Investors sent WHSmith shares tumbling more than 40%, wiping out roughly £600 million in value at one point. The company cut profit expectations, suspended its dividend, and faced growing questions about the credibility of its North American growth story. That reaction highlights a reality every CPA firm understands. Markets rarely punish companies only for the number on the adjustment. They punish uncertainty.

Where were the auditors hiding?

PwC has audited WHSmith since 2015 and signed off on financial statements covering the period during which the overstatements occurred. The accounting issues reportedly came to light after a member of WHSmith's finance team raised concerns. When a whistleblower or internal employee identifies a problem before the audit process does, regulators often ask whether sufficient professional skepticism was applied. To be clear, the FRC has not publicly concluded that PwC failed its responsibilities. The investigation will determine whether audit standards were met. Still, the optics are difficult.

The situation resembles a scene from The Big Short. The warning signs may not have been obvious from the outside, but once the issue surfaced, everyone started asking why nobody noticed sooner. Revenue recognition has long been one of the most scrutinized areas in financial reporting. When incentive compensation, performance targets, and management expectations become tied to reported numbers, auditors are expected to challenge assumptions aggressively.

Is PwC having a bad year, or is regulation changing?

The firm is already facing scrutiny in several jurisdictions. Most notably, Hong Kong regulators recently imposed approximately HK$1.3 billion, or about US$166 million, in penalties and compensation tied to PwC's audit work involving China Evergrande. Regulators alleged that PwC failed to adequately verify records and detect fraud associated with the collapsed property developer. The financial consequences have extended beyond fines. Reports indicate that proceeds from a previously planned partner distribution were retained by the firm as it addresses ongoing liabilities and operational needs.

Meanwhile, UK regulators continue examining PwC's audit work related to Digital 9 Infrastructure and other engagements. Viewed together, these cases raise an interesting question. Are regulators becoming more aggressive toward auditors, or are auditors simply operating in an environment where mistakes become visible faster than ever? The answer may be a little of both.

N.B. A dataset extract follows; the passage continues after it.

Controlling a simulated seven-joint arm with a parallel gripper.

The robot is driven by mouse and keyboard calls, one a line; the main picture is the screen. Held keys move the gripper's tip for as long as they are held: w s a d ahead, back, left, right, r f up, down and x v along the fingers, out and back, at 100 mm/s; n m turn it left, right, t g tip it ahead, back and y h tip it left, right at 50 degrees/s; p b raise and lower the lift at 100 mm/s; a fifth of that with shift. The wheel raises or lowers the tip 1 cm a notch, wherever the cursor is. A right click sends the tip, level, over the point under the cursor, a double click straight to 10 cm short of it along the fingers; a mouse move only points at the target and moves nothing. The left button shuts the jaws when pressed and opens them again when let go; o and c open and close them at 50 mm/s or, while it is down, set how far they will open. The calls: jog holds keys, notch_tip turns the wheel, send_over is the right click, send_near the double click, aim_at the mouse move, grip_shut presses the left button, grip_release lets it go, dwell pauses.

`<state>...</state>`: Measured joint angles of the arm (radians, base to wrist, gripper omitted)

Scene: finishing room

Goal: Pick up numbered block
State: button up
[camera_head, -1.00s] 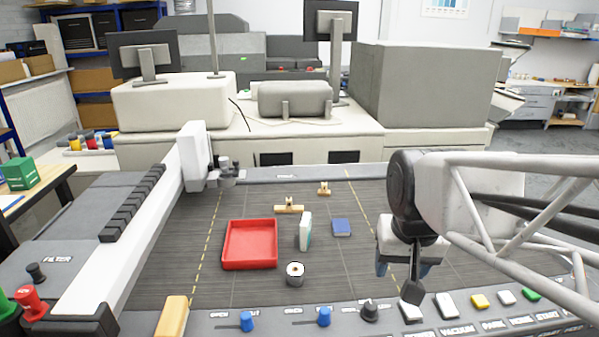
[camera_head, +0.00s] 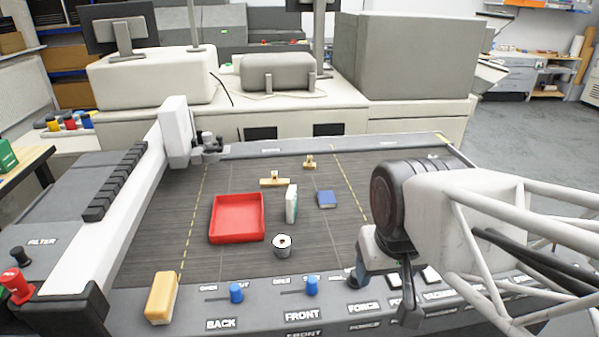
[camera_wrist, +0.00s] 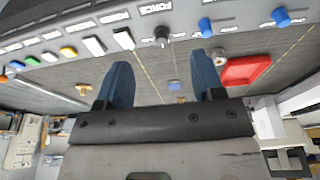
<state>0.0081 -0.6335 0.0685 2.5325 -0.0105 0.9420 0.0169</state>
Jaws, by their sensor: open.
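No number is readable on any block. A thin white block with a teal side (camera_head: 292,204) stands upright on the dark ribbed bed, right of the red tray (camera_head: 238,218). A flat blue block (camera_head: 327,199) lies to its right; in the wrist view a small blue-grey patch (camera_wrist: 174,85) shows between the fingers. My gripper (camera_head: 385,265) is above the bed's front right edge, near the control panel, apart from the blocks. In the wrist view its two blue fingers (camera_wrist: 163,78) are spread with nothing between them.
A small round roll (camera_head: 283,246) stands in front of the white block. Two wooden pieces (camera_head: 275,181) (camera_head: 310,162) lie behind. A yellow block (camera_head: 161,298) rests at the front left by panel knobs (camera_head: 311,286). A white gantry beam (camera_head: 130,215) runs along the left.

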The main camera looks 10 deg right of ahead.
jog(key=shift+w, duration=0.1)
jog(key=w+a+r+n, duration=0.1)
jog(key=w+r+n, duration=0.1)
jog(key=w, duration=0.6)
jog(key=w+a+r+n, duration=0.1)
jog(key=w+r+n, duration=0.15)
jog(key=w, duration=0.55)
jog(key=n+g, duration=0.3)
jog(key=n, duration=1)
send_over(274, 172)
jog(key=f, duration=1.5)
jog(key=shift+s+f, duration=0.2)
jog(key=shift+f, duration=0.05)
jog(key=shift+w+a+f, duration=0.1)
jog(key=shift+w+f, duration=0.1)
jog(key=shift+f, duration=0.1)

What should finance teams steal from this lesson?

  • Controls: Small control failures often create the biggest future problems. A single override, weak review process, or inconsistent accounting treatment can quietly snowball into a material misstatement.
  • Oversight: Growth should never outpace supervision. As companies expand across regions or business units, corporate finance leaders need visibility into how local teams apply accounting policies.
  • Revenue Recognition: Areas involving rebates, supplier incentives, promotional income, and vendor allowances deserve heightened scrutiny. These transactions remain common sources of accounting errors and regulatory attention.
  • Consistency: Accounting policies are only effective when applied uniformly. Different interpretations across locations can create reporting discrepancies that remain hidden for years.
  • Governance: The Deloitte review highlighted more than an accounting mistake. It exposed weaknesses in finance leadership, monitoring, and accountability structures that allowed the issue to persist.

So, what's next?

WHSmith is attempting to rebuild investor confidence. The company has replaced leadership, reviewed governance structures, and continues addressing the financial consequences of the accounting issues. PwC says it will cooperate fully with the FRC investigation. The FCA's separate investigation into WHSmith's disclosure practices also remains ongoing. For now, nobody knows how the FRC probe will ultimately conclude. What we do know is that the story has moved well beyond a retailer's accounting mistake. This has become a broader conversation about audit quality, corporate accountability, and the growing expectations placed on finance professionals at every level. The accounting adjustment may have been measured in millions. The trust adjustment is proving much larger. And in today's reporting environment, that is often the number that matters most.